As global trade dynamics continue to change, Maersk teams continue to analyze schedules and make changes in the interest of enhancing supply chain predictability for customers. As an example of the shifting market dynamics, the combined container imports of Los Angeles and Long Beach, the main gateways for U.S. trade with Asia, dropped 38% in February from a year earlier, to their lowest level since March 2020.
In response to changing demand, we recently announced that we had blank sailings on the TP2 serving Long Beach from eastern China as well as on the TPX service to Los Angeles.
Given lower utilization, we foresee a further need to adjust capacity to demand for service into the Pacific Southwest at the end of March and into beginning of April. However, cargo can be covered on other Maersk services operating during the same week to ensure minimal service delivery impact.

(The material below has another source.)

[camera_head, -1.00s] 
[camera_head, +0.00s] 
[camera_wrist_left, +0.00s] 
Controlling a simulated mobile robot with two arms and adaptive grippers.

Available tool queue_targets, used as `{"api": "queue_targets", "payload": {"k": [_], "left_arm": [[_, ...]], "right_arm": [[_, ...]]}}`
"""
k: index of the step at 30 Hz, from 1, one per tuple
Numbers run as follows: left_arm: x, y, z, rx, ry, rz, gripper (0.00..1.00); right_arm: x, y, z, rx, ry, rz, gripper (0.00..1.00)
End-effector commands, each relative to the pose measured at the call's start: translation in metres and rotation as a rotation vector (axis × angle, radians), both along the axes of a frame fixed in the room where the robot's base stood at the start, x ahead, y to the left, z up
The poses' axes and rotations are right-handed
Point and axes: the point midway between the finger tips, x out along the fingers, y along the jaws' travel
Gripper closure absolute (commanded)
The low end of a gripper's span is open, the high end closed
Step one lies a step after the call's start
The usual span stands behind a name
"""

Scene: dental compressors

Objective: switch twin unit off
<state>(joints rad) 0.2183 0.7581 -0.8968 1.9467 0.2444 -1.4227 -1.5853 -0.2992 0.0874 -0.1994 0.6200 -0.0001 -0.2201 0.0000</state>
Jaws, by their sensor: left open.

We have also announced adjustments to the 2M Transatlantic Network that will be in effect as of the first week of April. The new port rotations and proforma schedules will improve schedule reliability and predictability for our customers, while also reducing carbon emissions to support sustainability goals. We will continue to assess the changing situation within the ocean network and make the necessary adjustments for the benefit of our customers’ supply chains.
East Coast Highlights
Montreal and Halifax are experiencing one-day vessel waiting times due to vessel bunching and bad weather delaying Transatlantic crossings. These terminals can typically only work one vessel at a time, so any impacts quickly affect follow-on vessel berthing and work up.
West Coast Highlights
The Pacific Northwest has had winter weather challenges but congestion has been improving overall for the past several weeks. Prince Rupert is now only experiencing 1-day vessel wait times with rail dwell below 4-days. Its yard capacity is at 70%. In Vancouver, vessel wait times have dropped to just three days, down from 10 days in early March. Rail continues to be a challenge with average departed rail dwell sitting at 7-days, however, Centerm is expected to implement service rotation improvements that will reduce rail discharge rates beyond its handling capacity. Yard utilization is currently 95%.
Landside Updates – Warehousing & Distribution
Top TPM Talks – inventory, markets, and automation
While a record crowd gathered for the annual TPM conference in Long Beach last month to talk about Transpacific ocean freight, many attendees approached the Maersk team to talk about the next leg of the journey – warehousing and distribution. Having a WND conversation at TPM may seem out of place for some, but not for those looking at the bigger picture of end-to-end integrated logistics. Three themes stood out in conversations with customers looking to improve their WND networks in 2023 and beyond, each covered below.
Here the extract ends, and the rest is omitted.